Python3中如何解决网页字符串编码问题：处理\xb6\xd4\xb6\xcc\xd0\xc5\格式的字节串

如图，我爬虫获取到的是一个 dict。现在我要把字典的中文解析出来。我用 py2 是这么干的：主要是用了字符串的 decode。但是 py3 没有这个方法啊。而且这个 dict 是用 requests 获取出来的 response.headers 获取出来就是字符串 dict，不能是 bytes。我自己试了用 bytes(s,"gbk"),str(s,"gbk")都没用。自己也想了几天，没啥结果。别跟我说在字符串前面加个 b 变为 bytes，问题是变量不能加 b 啊。

gougou168 1楼

哈哈哈，我前段时间也遇到了，放弃了后来……

bupafengyu 2楼

这个问题是典型的Python3中处理网页抓取时遇到的编码问题。
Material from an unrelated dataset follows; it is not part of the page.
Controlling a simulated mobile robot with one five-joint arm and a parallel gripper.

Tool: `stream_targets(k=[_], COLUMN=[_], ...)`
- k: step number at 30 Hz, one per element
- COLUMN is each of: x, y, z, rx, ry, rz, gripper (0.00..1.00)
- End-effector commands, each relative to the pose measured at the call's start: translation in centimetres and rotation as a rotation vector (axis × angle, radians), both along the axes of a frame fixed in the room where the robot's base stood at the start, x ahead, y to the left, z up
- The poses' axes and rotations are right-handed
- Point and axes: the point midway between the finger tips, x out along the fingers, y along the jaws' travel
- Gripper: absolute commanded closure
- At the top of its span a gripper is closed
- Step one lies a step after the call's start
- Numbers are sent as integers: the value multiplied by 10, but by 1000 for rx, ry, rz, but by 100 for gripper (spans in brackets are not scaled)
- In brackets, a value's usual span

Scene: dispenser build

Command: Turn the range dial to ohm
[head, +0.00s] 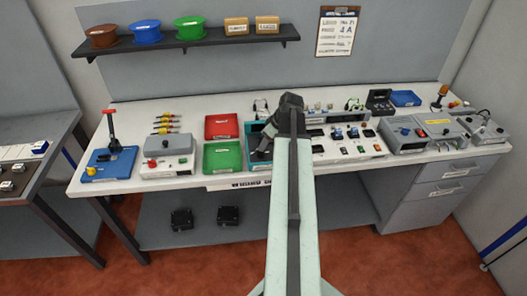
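My arm reaches over the white workbench (130,115) from the front.
Left of my gripper are red (222,126) and green (222,155) trays, a grey box with a red knob (167,158) and a blue lever base (109,164). Right are a white panel with switches (350,146) and grey instruments (420,134). A shelf (180,42) hangs behind.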

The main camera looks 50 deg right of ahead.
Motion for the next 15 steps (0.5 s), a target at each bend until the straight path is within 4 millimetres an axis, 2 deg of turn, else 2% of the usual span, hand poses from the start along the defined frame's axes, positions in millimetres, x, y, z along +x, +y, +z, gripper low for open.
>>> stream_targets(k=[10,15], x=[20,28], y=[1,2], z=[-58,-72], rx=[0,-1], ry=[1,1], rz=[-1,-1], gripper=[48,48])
你看到的\xb6\xd4\xb6\xcc\xd0\xc5\这种格式，其实是字节串（bytes）在控制台或日志中的显示形式，它表示的是使用某种编码（比如GBK）编码后的中文文本的原始字节。

核心原因在于：Python3中str和bytes严格区分。网页返回的原始数据是bytes，你需要用正确的编码将其解码（decode）为str。

解决方案：

首先，确定正确的编码。 对于中文网页，常见编码有 'utf-8'、'gbk'、'gb2312'。你可以通过以下方式获取或猜测：
- 查看HTTP响应头中的 Content-Type，例如 charset=utf-8。
- 查看网页HTML源码中的 <meta charset="..."> 标签。
- 使用 chardet 库自动检测（非标准库，需安装 pip install chardet）。
然后，进行解码。 使用 bytes 对象的 .decode() 方法。

代码示例：

假设你通过 requests 库获取了一个网页，其内容字节串为 content_bytes。

import requests
# 假设你已获得字节串数据，例如：
# content_bytes = b'\xb6\xd4\xb6\xcc\xd0\xc5'  # 这实际是“对信”的GBK编码

# 方法1：如果明确知道编码（例如GBK）
decoded_str = content_bytes.decode('gbk')
print(decoded_str)  # 输出：对信

# 方法2：使用requests库，它会自动根据HTTP头部尝试解码
response = requests.get('你的网址')
# response.encoding 是requests推测的编码，response.text 是解码后的字符串
print(response.text)

# 方法3：使用chardet检测编码（当编码未知时）
try:
    import chardet
    encoding_detected = chardet.detect(content_bytes)['encoding']
    if encoding_detected:
        decoded_str = content_bytes.decode(encoding_detected)
        print(decoded_str)
    else:
        print("无法检测编码")
except ImportError:
    print("请先安装chardet库: pip install chardet")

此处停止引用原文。